The other day, I finished reading a book called Her Body and Other Parties by Carmen Maria Machado, a study in sexuality, romance, abuse, and identity. It is a short story collection with well-crafted stories that fall somewhere in the realm of gothic fiction, psychological horror, dark fantasy, magical realism, and weird fiction. Go figure, right? I found myself drawing comparisons to the writings of Angela Carter. For weeks now, I’ve been trying to wrap my head around this book.
The book is intensely imaginative and plays with form and structure to a fault. As I read, I felt like I was trying to force-fit explanations onto the different narratives in the book, to consciously make meaning. Is that how anyone reads magical realism? Or am I so dull and obtuse that I need this process? What questions do you ask to tease out the meaning in a dense, perhaps inaccessible, text? Is there a toolkit for this genre that will make me a better reader? Would love to hear your thoughts. Meanwhile, here’s what I thought about some of the stories in the book.
Real Women Have Bodies
In this story, Machado tackles the use of body positivity as a handy marketing technique and the notion of selling clothes for “real bodies.” In this fantastical story, there is a new epidemic on the block. Women are fading away. Literally, turning translucent, and then, transparent. Not dying, just becoming incorporeal. Machado asks us, how would fashion respond to this crisis? Will the fashion industry survive when women have no bodies? But wait, doesn’t fashion thrive on existential crises?
The main character is a salesgirl at a clothing boutique, who falls in love with a fading woman. It is through her eyes that we uncover the underbelly of the fashion world. What happens to the fading women, their minds, their identities? Their fate seems to tell us that we are what we wear, style and fashion make us relevant, our bodies make us real. What is a woman without a body? What is a woman?

The Resident
The narrator goes to an artists’ retreat at Devil’s Throat, which is the site where she’d suffered a childhood trauma, a place in the mountains where she’d once visited as a Girl Scout. In the present day, in the form of a surreal half-fantasy, she finds herself revisiting her past and reliving it, facing it and learning about herself in an effort to slowly come to terms with her mind.
Machado has dissected the gothic trope of the ‘madwoman in the attic’ – think Jane Eyre or Rebecca. She asks, what’s worse: being locked outside of your mind or locked inside it? What is worse: writing a trope or being one? What about being more than one? The narrator undertakes a bold journey into the deep recesses of her mind, commands your respect. Machado allows the madwoman in the attic to assert her identity, to revel in it, and her self-reclamation is cathartic.
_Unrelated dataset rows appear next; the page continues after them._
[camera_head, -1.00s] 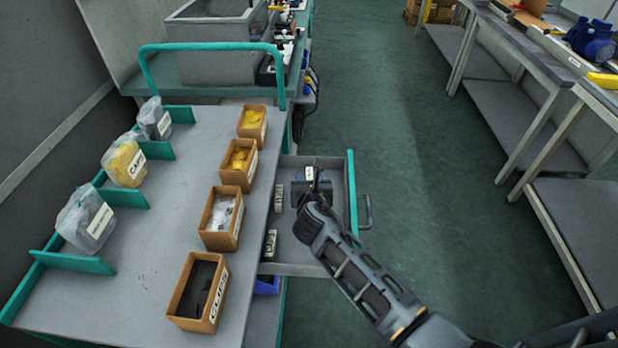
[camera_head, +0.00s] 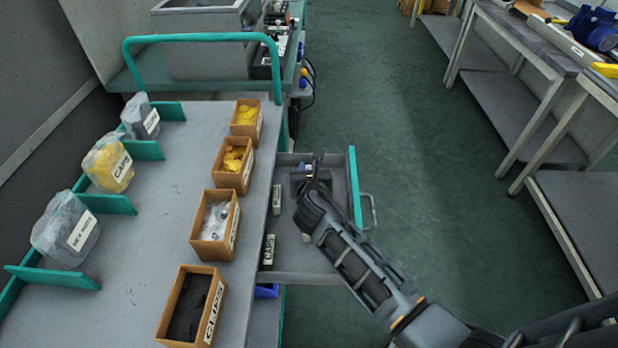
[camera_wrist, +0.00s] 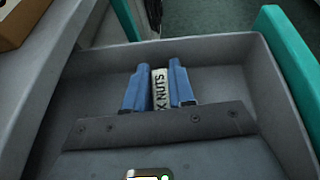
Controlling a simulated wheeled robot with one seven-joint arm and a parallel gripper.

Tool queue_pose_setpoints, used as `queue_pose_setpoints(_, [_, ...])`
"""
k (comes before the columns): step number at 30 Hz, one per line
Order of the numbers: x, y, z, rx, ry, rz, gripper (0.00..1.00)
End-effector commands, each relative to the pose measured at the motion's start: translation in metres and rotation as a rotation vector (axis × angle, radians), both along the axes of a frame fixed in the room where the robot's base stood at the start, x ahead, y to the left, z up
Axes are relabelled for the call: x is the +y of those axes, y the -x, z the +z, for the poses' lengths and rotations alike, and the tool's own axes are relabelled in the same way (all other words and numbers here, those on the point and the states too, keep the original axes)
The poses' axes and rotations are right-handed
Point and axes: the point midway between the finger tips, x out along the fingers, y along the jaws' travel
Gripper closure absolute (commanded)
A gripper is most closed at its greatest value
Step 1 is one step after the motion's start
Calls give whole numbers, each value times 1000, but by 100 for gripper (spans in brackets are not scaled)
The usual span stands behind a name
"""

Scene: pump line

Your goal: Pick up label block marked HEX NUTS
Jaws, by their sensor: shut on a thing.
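The label block (camera_wrist: 160,88) is a pale block with black lettering. The wrist view shows "X NUTS", with the rest of the word hidden. My gripper (camera_wrist: 158,76) has its two blue fingers closed on the block's sides. In the head view, my gripper (camera_head: 311,172) is over the far part of the open drawer (camera_head: 325,264), and the block is mostly hidden there. I cannot tell whether the block touches the drawer floor.
A CAPS block (camera_head: 269,251) and another label block (camera_head: 277,200) lie along the drawer's left side. A small pale block (camera_head: 306,237) shows beside my arm. The trolley top (camera_head: 150,225) carries labelled boxes and bags. The aisle floor to the right is clear.

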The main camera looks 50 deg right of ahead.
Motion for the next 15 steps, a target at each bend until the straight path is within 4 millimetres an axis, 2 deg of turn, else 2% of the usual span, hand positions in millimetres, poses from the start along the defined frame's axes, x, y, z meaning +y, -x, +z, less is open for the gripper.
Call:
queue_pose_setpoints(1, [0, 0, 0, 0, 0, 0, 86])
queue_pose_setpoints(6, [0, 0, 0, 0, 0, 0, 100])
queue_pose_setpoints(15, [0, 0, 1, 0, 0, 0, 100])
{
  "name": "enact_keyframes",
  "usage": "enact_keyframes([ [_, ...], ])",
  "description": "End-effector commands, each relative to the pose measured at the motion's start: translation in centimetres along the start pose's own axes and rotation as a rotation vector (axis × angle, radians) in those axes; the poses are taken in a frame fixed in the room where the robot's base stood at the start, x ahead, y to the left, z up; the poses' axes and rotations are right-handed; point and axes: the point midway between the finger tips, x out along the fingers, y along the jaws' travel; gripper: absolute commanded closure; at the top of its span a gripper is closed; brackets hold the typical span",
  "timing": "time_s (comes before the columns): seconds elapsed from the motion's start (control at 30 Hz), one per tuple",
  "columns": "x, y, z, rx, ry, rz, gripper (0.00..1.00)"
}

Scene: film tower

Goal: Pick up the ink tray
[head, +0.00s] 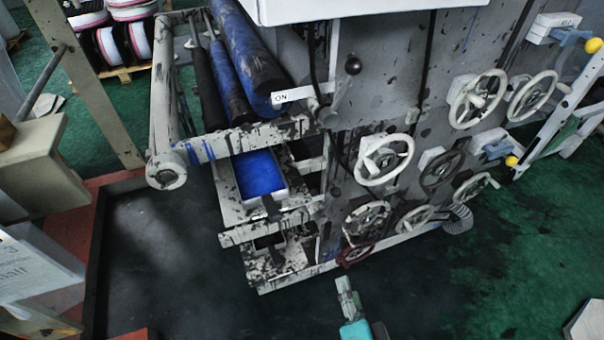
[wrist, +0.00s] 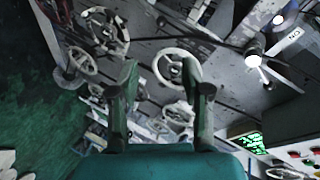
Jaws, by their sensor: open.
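The ink tray (head: 281,190) is a pale box with bright blue ink in it. In the head view it sits in the ink-spattered rack of the machine, below the rollers, with a dark handle-like piece at its front. My gripper (head: 344,285) is at the bottom centre of the head view, in front of the machine, below and to the right of the tray and well apart from it. In the wrist view my gripper (wrist: 158,72) has its two fingers spread with nothing between them, facing the handwheels. I cannot make out the tray in the wrist view.
Several handwheels (head: 384,160) stick out from the machine's front, right of the tray. Blue and black rollers (head: 245,50) lie above it. A dark red handwheel (head: 355,252) is near my gripper. The dark floor (head: 190,270) at lower left is clear.

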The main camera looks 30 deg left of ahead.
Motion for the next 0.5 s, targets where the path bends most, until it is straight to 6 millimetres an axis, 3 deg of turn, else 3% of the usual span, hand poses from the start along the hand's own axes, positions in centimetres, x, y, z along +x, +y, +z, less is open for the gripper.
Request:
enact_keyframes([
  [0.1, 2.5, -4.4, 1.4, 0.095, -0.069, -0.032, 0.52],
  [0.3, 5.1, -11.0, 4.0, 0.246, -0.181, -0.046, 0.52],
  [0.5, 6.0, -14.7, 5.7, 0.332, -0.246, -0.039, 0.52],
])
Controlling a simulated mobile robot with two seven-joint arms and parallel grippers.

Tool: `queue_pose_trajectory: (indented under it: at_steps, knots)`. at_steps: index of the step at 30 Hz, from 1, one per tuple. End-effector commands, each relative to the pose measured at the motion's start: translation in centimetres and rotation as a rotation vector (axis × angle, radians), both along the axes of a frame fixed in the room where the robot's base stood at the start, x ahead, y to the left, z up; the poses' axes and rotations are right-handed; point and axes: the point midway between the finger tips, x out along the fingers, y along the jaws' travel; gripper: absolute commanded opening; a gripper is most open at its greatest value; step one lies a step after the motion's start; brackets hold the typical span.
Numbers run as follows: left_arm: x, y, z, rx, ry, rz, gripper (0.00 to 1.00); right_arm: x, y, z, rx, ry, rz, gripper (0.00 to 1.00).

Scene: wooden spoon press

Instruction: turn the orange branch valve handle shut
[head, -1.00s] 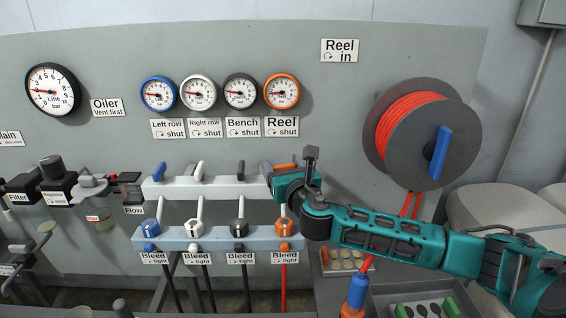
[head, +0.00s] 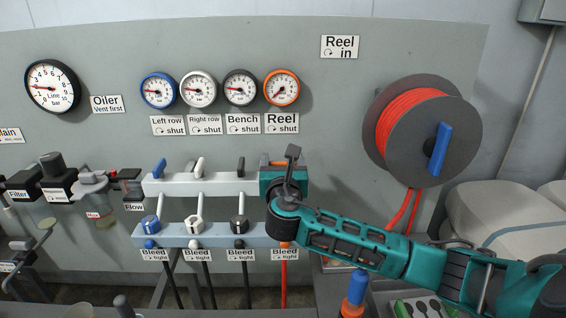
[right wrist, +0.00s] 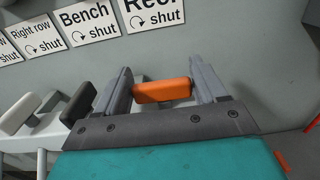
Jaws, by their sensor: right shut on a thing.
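The orange branch valve handle (head: 278,163) is at the right end of the white manifold bar, mostly hidden behind my right gripper (head: 280,170) in the head view. In the right wrist view the orange handle (right wrist: 163,91) lies crosswise between the two grey fingers of my right gripper (right wrist: 162,85), which is shut on its ends. The orange-rimmed Reel gauge (head: 281,88) above it has its needle pointing down-left. The Reel shut label (head: 281,123) has a clockwise arrow. My left gripper is not in view.
Blue (head: 160,168), white (head: 199,167) and black (head: 241,167) handles stand upright on the manifold (head: 220,185) to the left. Bleed knobs sit on the lower bar (head: 178,235). A hose reel (head: 428,130) is on the panel to the right.

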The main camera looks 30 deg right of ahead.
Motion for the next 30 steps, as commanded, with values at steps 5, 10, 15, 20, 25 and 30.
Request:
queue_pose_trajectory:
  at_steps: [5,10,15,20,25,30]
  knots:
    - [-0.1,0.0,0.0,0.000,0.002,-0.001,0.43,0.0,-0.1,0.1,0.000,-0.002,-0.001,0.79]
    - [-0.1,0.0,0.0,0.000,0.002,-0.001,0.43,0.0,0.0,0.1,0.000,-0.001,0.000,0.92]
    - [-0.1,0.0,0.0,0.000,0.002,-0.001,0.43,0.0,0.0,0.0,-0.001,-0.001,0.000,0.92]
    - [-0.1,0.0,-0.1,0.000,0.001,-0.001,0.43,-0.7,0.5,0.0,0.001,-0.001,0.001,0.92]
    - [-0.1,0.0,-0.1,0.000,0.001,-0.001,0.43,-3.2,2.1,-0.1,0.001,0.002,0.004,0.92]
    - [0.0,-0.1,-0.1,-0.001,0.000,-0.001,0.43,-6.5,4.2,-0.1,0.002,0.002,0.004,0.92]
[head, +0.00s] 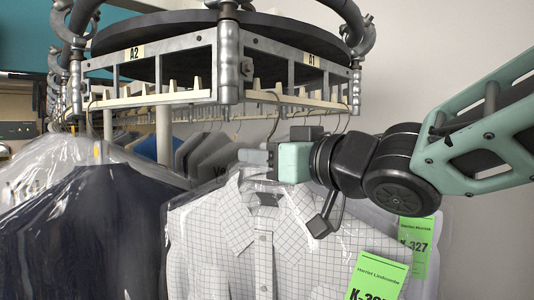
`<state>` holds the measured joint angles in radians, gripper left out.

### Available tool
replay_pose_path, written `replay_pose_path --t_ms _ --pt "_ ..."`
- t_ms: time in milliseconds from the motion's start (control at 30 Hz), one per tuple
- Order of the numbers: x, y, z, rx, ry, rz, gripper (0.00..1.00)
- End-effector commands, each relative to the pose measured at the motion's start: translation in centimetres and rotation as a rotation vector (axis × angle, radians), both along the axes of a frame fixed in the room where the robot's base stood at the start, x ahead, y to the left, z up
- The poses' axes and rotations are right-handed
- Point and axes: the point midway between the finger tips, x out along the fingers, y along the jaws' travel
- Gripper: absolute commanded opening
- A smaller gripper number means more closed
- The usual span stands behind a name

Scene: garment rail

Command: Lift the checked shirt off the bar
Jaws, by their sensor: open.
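The checked shirt (222,232), white with a thin dark grid and under clear plastic, hangs at the front centre below the metal rail. A green tag (378,278) is on its right side. The rail's slotted bar (160,97) runs above it, with wire hanger hooks over it. My gripper (255,156) reaches in from the right, just above the shirt's collar and below the bar. It is open. Its fingers are small in the picture and partly hide the shirt's hanger neck, so I cannot tell whether the hanger lies between them.
A dark garment (95,235) under plastic hangs close on the left. Another bagged garment with a green tag (415,240) hangs right behind the shirt. More garments (205,155) hang further back. The wall area at the upper right is clear apart from my arm.

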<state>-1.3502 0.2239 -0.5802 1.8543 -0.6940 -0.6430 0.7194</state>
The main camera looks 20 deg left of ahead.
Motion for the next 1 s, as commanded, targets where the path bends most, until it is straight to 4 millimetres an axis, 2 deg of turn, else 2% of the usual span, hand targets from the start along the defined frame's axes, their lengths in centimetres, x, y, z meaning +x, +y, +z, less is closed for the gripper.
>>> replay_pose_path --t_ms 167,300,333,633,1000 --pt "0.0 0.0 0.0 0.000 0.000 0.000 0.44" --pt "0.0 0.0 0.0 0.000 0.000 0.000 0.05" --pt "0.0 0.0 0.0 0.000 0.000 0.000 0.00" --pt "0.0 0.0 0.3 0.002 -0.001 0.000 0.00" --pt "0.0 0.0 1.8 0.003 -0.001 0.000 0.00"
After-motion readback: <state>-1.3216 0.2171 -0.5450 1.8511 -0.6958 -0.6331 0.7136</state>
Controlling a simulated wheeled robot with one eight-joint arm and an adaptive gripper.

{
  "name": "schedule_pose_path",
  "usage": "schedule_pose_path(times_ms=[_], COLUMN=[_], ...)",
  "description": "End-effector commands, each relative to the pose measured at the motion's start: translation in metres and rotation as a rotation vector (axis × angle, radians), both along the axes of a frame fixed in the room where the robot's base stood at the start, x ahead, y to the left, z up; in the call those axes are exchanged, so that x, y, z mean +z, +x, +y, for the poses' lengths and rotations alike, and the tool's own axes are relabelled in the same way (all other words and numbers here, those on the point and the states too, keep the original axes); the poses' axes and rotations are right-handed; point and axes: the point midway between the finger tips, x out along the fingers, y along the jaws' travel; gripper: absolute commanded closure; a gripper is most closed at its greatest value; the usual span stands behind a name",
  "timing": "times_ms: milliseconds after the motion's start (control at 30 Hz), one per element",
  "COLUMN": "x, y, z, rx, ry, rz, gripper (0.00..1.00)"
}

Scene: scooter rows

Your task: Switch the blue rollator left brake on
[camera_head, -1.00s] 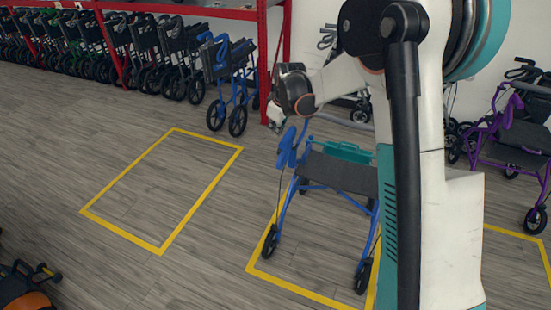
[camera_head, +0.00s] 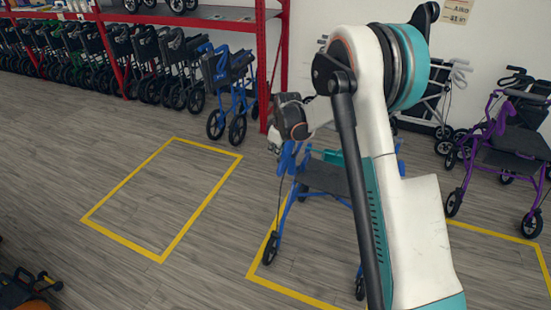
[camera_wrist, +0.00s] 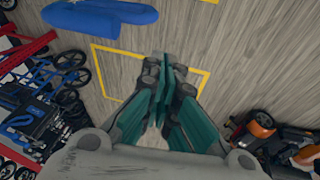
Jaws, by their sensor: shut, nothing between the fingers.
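The blue rollator (camera_head: 283,215), with a dark seat, stands inside a yellow floor outline in the head view, partly hidden behind my arm. Its left handle and brake area (camera_head: 287,160) shows just under my wrist; the brake lever cannot be made out clearly. In the wrist view, blue handle parts (camera_wrist: 122,27) lie at the upper left, to the left of my fingertips and apart from them in the picture. My gripper (camera_wrist: 165,62) is shut and empty, its fingertips over floor in that view. In the head view it is small beside the handle.
An empty yellow floor outline (camera_head: 162,198) lies to the left, with clear floor around it. A red rack (camera_head: 263,60) with rows of folded rollators stands behind. A purple rollator (camera_head: 490,150) stands at the right. An orange and black scooter part (camera_head: 25,290) is at the lower left.

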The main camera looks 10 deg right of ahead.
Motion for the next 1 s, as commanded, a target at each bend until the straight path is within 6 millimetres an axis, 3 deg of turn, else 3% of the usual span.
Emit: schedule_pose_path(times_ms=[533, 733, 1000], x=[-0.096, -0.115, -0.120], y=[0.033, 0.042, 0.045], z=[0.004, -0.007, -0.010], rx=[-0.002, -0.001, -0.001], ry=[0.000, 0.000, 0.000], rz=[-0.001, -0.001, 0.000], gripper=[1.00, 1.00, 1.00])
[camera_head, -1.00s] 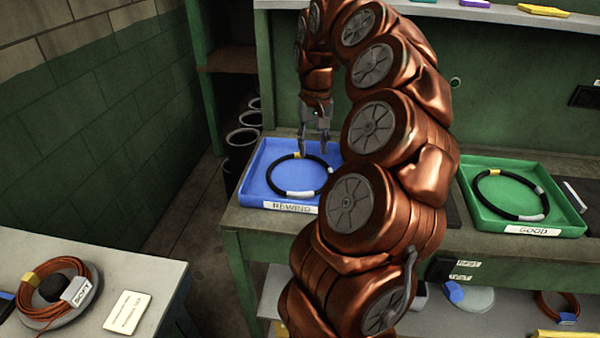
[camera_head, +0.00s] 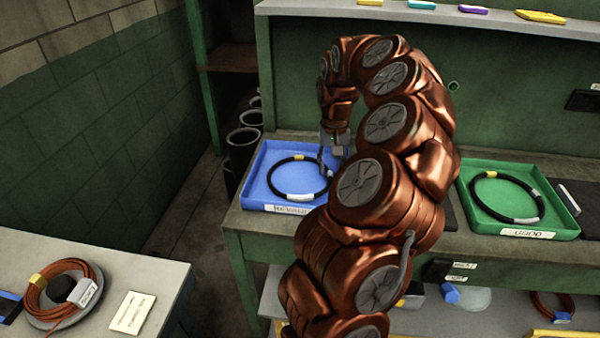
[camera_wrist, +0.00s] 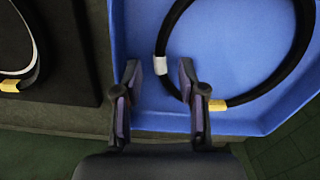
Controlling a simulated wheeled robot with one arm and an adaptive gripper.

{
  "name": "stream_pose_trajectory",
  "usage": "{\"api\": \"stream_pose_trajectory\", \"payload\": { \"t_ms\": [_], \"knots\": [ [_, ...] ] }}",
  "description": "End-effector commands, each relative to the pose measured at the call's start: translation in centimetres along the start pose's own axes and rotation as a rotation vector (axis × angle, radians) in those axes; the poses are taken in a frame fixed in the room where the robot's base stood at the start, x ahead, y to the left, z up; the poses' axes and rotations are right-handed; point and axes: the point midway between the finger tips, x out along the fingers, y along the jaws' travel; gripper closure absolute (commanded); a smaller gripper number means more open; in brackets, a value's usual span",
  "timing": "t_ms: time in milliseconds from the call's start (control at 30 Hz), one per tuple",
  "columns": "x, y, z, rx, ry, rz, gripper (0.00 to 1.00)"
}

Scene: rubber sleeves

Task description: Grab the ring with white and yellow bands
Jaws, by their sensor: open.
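A black ring with white and yellow bands (camera_head: 273,179) lies in the blue tray (camera_head: 252,190). Its yellow band is at the back and a white band at the front; its right side is partly hidden by my arm. In the wrist view the ring (camera_wrist: 262,87) shows a white band and a yellow band near my fingers. My gripper (camera_head: 334,159) is open and empty at the ring's right side. In the wrist view my gripper (camera_wrist: 160,95) has its right finger overlapping the ring between the two bands; I cannot tell whether they touch.
A green tray (camera_head: 465,205) at the right holds another banded black ring (camera_head: 474,190). The wrist view shows part of another banded ring (camera_wrist: 32,62) on a dark mat (camera_wrist: 75,65). A side table (camera_head: 165,275) at the left bears a coil of orange cable (camera_head: 38,302).

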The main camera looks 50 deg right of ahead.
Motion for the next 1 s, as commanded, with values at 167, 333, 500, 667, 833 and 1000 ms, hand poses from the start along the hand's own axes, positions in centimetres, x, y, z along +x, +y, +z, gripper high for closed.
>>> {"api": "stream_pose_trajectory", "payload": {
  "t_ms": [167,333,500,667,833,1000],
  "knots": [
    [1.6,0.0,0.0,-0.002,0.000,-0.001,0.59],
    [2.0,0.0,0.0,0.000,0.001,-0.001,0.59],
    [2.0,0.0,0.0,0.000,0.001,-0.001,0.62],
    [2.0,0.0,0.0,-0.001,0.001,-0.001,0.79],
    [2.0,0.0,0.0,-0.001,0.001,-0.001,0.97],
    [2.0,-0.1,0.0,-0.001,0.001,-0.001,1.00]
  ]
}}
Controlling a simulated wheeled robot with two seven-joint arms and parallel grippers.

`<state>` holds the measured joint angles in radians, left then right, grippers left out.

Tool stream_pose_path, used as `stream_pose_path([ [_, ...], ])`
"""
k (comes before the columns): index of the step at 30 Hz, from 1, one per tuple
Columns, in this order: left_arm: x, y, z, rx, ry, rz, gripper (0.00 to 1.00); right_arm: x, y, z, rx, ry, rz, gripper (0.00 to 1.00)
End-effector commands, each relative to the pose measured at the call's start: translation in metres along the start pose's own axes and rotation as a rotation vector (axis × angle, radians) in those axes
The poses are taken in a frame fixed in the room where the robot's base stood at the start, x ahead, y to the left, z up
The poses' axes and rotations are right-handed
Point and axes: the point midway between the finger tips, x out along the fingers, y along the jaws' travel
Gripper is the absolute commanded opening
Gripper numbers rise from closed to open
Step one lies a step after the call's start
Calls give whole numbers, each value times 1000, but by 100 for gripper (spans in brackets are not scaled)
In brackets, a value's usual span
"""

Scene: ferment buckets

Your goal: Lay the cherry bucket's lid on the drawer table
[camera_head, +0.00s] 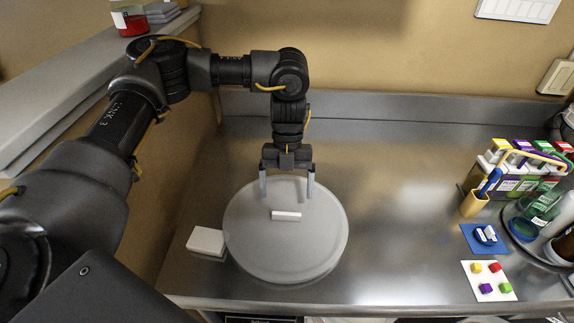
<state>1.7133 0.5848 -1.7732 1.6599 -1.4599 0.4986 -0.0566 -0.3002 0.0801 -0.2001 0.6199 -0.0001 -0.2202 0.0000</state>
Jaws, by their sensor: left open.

Especially Heinous: 272 Views of Law & Order SVU

Now, to start off, I haven’t watched Law & Order, but I have watched my share of detective / police procedural series that go on and on for decades. Machado has written this story in the form of episode synopses across 12 seasons on Law & Order, borrowing the characters Stabler and Benson from the series. What we get is an over-arching love story between the detective partners as they solve the grizzliest crime cases, mostly comprising of violence against women.
And that’s how most of these crime dramas are, aren’t they? Gruesome violence packaged as entertainment. Every new episode showcases new depravity, and you’re supposed to quickly rejoice when they find the rapist or the killer. And then you move on the bar scene when they bond over their drinks, and that’s what you care the most about; the tension between the detectives, their family troubles, these well-worn narratives that get increasingly convoluted with every new season. All on the backdrop of what should have been the real focus, i.e., the crimes themselves.
Every once in a while, they give you an episode that truly makes you think, and cringe, and seriously consider these pertinent social and psychological issues. But those episodes are rare, and they’re not the hot topic when the newest episode comes out, and you wonder, for the umpteenth time, just when Booth will finally kiss Bones or Lucifer will confess his love for Chloe.
Machado mimics that detective-partners’ chemistry arch in her story, creating the most cloying and tangled romance. She makes you shudder and wonder why you’d ever watch something so glib. Meanwhile, her characters are haunted by the true nature of their jobs; something that most TV shows would hesitate to show us.
Other Stories
This is a collection of eight powerful stories, I’ve only found space to talk about three. I’m still chewing on all of them. There is a story about eating disorders and body image called Eight Bites, inspired by the advice that it takes eight bites to get a sense of what you’re eating, and that’s enough. A story that hits too close to home! The first story, The Husband Stitch is one of the best stories I have ever read, but I can’t bring myself to write about it. Instead, I share this Electric Lit article shared by a friend that prompted me to buy this book in the first place.
Takeaway
Overall, there are several layers to peel back when reading this book. The experience has made me intensely aware of being a woman, not something I’m used to thinking over. I felt seen and heard, guilty, unabashed, and emotionally satisfied. Those seem like just hollow labels and for now, that’s all they’ll remain.
Machado’s writing demands that I take many steps forward for every step that she took. I am not yet ready to go to some of the places where she tried to lead me. I may return to the book, someday, and allow myself to be carried down those uncharted passages of my mind. Not something to look forward to.